● **EXERCISE BRIEF**: From the entries that follow, list every line in which the string "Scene" appears.

[Robot episode rows]
— Begin —

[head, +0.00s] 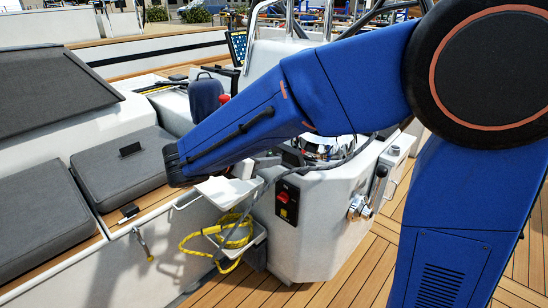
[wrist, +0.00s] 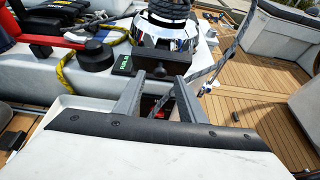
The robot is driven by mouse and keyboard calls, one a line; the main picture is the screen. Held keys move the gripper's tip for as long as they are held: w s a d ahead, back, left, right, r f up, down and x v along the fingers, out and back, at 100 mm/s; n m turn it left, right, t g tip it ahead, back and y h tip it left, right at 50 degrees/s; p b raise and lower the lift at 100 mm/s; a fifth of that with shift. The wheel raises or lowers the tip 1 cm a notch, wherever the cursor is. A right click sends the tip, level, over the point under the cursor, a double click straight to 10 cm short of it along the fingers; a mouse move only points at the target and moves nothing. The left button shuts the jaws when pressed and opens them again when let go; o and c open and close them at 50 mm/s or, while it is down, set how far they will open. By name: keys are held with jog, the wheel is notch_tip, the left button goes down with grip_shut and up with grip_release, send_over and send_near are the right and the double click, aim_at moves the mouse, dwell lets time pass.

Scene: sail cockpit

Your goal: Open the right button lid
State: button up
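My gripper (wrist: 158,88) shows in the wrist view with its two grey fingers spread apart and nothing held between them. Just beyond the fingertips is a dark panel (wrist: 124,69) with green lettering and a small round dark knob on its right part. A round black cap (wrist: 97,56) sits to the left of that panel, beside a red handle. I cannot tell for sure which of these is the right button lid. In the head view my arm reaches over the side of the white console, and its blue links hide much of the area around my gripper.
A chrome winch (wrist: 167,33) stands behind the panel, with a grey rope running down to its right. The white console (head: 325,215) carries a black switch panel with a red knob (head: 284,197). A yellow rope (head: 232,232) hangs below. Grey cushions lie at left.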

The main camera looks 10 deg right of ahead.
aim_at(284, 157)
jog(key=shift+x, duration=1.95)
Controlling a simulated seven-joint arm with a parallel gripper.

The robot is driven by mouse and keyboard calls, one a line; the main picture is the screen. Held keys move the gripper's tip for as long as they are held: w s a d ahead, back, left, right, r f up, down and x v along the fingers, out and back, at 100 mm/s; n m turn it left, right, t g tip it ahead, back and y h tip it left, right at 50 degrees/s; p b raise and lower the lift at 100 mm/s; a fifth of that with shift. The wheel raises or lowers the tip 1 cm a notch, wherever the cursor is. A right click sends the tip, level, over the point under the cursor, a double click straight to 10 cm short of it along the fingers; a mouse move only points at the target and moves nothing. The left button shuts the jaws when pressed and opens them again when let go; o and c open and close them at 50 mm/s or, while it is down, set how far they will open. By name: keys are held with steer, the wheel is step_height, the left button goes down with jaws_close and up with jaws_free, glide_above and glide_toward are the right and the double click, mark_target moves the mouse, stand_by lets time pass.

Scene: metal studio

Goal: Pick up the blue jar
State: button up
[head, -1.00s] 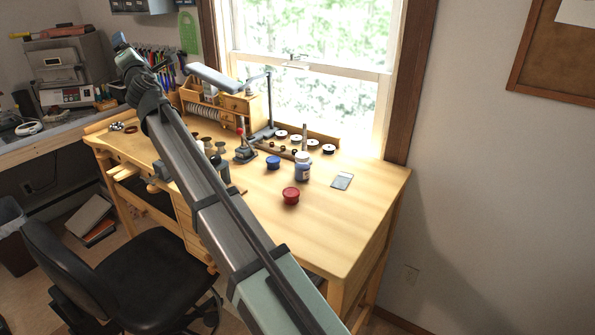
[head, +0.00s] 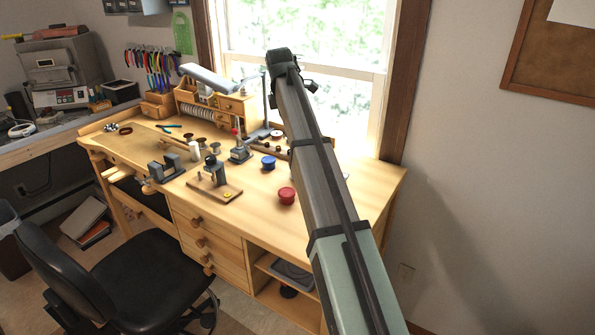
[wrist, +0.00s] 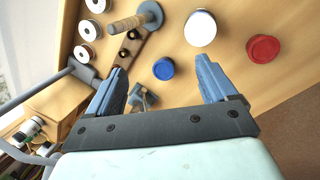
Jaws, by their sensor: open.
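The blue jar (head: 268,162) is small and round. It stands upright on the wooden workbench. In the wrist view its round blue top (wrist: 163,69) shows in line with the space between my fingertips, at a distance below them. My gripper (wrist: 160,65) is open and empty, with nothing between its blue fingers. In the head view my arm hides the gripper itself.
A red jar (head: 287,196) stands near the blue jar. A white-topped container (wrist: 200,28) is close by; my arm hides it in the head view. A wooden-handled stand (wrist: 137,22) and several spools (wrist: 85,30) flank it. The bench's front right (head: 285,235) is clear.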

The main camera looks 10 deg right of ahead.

— End —

● **CORRECT ANSWER**:
Scene: sail cockpit
Scene: metal studio

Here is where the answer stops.